Case studies
Retirement of principal shareholder
Our client has been a family company established for over 40 years. Throughout that time we have acted as auditors and advisers to the company. Following the death of the chairman, the forthcoming retirement of the managing director, and with no further family members available or willing to take over the running of the company, a sale of the principal shareholder's shares was negotiated to a major foreign supplier. We continue to act for the company under its new owners, advising the new management on UK accounting and taxation issues as they affect the company.
The principal shareholder asked us to assist him in negotiating the 31 March 1982 value of his shares for the purposes of agreeing his Capital Gains Tax liability on disposal. Despite the difficult trading conditions prevailing in 1982, a robust value was proposed to HMRC and, after some negotiation, a satisfactory value was duly agreed, significantly reducing the amount of tax the shareholder had been expecting to pay.

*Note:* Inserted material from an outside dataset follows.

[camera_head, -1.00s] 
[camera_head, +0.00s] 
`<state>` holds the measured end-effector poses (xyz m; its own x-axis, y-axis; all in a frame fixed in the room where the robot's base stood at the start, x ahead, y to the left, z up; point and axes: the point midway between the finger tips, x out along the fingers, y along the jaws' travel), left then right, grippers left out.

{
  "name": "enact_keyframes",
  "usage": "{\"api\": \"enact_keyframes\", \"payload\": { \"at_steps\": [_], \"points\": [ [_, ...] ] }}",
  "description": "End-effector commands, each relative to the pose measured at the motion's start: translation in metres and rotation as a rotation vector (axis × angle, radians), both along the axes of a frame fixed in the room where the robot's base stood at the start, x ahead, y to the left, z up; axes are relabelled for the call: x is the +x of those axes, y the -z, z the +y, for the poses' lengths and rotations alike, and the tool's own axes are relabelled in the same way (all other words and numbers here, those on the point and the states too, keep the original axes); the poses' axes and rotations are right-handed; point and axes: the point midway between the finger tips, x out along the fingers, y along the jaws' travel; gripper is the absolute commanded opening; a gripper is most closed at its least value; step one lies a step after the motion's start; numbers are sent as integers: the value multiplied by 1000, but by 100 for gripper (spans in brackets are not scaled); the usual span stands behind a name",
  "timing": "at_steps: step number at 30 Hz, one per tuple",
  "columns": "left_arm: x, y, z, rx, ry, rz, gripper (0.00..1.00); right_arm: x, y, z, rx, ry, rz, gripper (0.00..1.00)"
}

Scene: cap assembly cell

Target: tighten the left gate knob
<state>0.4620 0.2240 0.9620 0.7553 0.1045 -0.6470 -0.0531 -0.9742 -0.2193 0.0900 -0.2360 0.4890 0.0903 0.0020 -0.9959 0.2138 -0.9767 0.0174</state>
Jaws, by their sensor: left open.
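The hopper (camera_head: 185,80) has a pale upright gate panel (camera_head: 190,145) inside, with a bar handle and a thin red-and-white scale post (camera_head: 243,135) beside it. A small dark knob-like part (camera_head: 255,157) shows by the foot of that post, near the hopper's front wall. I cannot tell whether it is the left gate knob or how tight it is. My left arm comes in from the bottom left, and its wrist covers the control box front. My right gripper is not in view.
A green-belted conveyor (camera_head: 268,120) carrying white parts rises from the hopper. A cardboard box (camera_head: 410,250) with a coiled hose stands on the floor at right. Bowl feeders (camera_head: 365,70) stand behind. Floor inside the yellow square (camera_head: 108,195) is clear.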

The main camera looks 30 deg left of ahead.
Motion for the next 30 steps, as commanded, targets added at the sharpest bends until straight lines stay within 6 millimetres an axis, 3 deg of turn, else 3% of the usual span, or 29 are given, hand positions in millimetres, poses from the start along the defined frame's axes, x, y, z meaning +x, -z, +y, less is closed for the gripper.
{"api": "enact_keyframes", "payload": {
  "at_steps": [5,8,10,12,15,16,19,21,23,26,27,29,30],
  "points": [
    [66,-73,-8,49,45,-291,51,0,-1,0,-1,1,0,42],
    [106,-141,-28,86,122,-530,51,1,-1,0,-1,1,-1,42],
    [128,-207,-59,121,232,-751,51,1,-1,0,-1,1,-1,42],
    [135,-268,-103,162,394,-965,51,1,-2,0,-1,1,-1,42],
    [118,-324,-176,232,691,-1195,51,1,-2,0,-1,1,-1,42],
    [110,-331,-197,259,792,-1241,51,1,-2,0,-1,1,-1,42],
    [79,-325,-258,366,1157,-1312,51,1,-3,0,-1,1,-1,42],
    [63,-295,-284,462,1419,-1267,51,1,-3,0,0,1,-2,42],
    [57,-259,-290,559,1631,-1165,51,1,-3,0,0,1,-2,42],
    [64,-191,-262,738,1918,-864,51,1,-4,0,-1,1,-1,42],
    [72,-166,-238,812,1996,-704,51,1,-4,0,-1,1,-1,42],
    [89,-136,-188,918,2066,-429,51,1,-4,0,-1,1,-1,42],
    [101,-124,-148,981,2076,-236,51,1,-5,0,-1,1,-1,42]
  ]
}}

Reorganisation on change of trade
Our client has operated for many years, the company having been passed down from father to sons. Following a period of several years of disappointing trading, the credit crunch started to significantly affect the company's market and the directors decided they needed to diversify the company's activities in order to try to preserve the family wealth invested in the company. We met with the directors to discuss the options and reported on the tax implications of each aspect of what they were thinking of doing.
A plan was agreed to buy out a shareholder not involved in the company's business, and a composite clearance application was agreed and submitted to HMRC and subsequently approved. This enabled the shareholder to sell his shares back to the company and be taxed on them at a reduced rate, and enabled a group restructuring to be put into place for future operations that should bring further tax saving benefits over the coming years.
Management incentives
Our client relies on active "rainmakers" to maintain its business success. Such individuals are given shareholdings in the company at beneficial rates in order to incentivise their activities, and thus, as employee-related securities, a market value for the shares has to be agreed with HM Revenue & Customs as at the time of issue. In addition, when such individuals leave the company from time to time, the shares have to be re-acquired either by the company or by the remaining shareholders, and so again a market value has to be agreed with HMRC. With our advice, the company has also set up an Enterprise Management Incentive option scheme.
We have provided advice on the tax aspects of these acquisitions and disposals of shares, and on the EMI option scheme, as well as providing valuations for each transaction submitted to HMRC for agreement. Due to the cyclical business pattern through which the company operates, negotiations with HMRC have often been prolonged, but in each case we have been able to negotiate a value that has been significantly lower than initially proposed by HMRC, thus gaining a large saving in tax payable by our client.